(WHAT YOU HAVE TO DO)
Your task is to write out the complete listing exactly as it is shown.

(SOURCE MATERIAL)
◇ ◇ ◇ ◇ ◇

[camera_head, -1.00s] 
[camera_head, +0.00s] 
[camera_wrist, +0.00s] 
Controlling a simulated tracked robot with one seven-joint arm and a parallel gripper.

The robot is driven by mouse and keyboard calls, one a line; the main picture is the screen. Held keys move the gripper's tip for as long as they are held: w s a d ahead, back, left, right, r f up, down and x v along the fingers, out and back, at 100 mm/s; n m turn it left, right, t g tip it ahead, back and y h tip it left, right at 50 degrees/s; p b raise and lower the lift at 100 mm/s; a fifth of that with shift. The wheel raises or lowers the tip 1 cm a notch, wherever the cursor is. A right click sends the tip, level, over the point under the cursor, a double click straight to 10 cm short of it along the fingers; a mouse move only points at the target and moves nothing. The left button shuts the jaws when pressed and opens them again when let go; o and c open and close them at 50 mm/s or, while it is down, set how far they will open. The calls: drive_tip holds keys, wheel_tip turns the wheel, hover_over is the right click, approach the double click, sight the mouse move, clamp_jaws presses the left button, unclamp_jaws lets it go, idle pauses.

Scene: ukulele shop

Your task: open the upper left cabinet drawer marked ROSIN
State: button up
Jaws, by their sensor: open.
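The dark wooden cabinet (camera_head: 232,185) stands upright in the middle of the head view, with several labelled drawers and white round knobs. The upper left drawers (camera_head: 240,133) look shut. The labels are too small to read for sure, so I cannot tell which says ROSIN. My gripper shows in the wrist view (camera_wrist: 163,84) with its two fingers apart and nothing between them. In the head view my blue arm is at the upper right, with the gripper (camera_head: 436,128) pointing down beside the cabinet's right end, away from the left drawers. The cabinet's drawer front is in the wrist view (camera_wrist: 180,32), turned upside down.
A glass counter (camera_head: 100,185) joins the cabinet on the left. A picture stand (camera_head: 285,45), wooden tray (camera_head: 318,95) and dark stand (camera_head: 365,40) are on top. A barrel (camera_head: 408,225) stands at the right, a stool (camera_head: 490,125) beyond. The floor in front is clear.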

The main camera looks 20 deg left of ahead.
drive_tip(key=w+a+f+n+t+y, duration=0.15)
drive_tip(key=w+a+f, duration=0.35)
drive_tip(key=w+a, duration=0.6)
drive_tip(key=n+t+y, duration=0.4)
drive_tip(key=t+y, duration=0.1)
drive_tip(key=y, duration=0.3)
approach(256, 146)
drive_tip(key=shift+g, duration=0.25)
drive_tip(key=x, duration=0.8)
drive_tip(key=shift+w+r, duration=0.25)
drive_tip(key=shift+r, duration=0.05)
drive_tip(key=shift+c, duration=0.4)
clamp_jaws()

◇ ◇ ◇ ◇ ◇

(TASK RESPONSE)
[camera_head, -1.00s] 
[camera_head, +0.00s] 
[camera_wrist, +0.00s] 
Controlling a simulated tracked robot with one seven-joint arm and a parallel gripper.

The robot is driven by mouse and keyboard calls, one a line; the main picture is the screen. Held keys move the gripper's tip for as long as they are held: w s a d ahead, back, left, right, r f up, down and x v along the fingers, out and back, at 100 mm/s; n m turn it left, right, t g tip it ahead, back and y h tip it left, right at 50 degrees/s; p b raise and lower the lift at 100 mm/s; a fifth of that with shift. The wheel raises or lowers the tip 1 cm a notch, wherever the cursor is. A right click sends the tip, level, over the point under the cursor, a double click straight to 10 cm short of it along the fingers; a mouse move only points at the target and moves nothing. The left button shuts the jaws when pressed and opens them again when let go; o and c open and close them at 50 mm/s or, while it is down, set how far they will open. The calls: drive_tip holds keys, wheel_tip turns the wheel, hover_over is the right click, approach the double click, sight the mouse move, clamp_jaws presses the left button, unclamp_jaws lets it go, idle pauses.

Scene: ukulele shop

Your task: open the upper left cabinet drawer marked ROSIN
State: button up
Jaws, by their sensor: open.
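The dark wooden cabinet (camera_head: 232,185) stands upright in the middle of the head view, with several labelled drawers and white round knobs. The upper left drawers (camera_head: 240,133) look shut. The labels are too small to read for sure, so I cannot tell which says ROSIN. My gripper shows in the wrist view (camera_wrist: 163,84) with its two fingers apart and nothing between them. In the head view my blue arm is at the upper right, with the gripper (camera_head: 436,128) pointing down beside the cabinet's right end, away from the left drawers. The cabinet's drawer front is in the wrist view (camera_wrist: 180,32), turned upside down.
A glass counter (camera_head: 100,185) joins the cabinet on the left. A picture stand (camera_head: 285,45), wooden tray (camera_head: 318,95) and dark stand (camera_head: 365,40) are on top. A barrel (camera_head: 408,225) stands at the right, a stool (camera_head: 490,125) beyond. The floor in front is clear.

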The main camera looks 20 deg left of ahead.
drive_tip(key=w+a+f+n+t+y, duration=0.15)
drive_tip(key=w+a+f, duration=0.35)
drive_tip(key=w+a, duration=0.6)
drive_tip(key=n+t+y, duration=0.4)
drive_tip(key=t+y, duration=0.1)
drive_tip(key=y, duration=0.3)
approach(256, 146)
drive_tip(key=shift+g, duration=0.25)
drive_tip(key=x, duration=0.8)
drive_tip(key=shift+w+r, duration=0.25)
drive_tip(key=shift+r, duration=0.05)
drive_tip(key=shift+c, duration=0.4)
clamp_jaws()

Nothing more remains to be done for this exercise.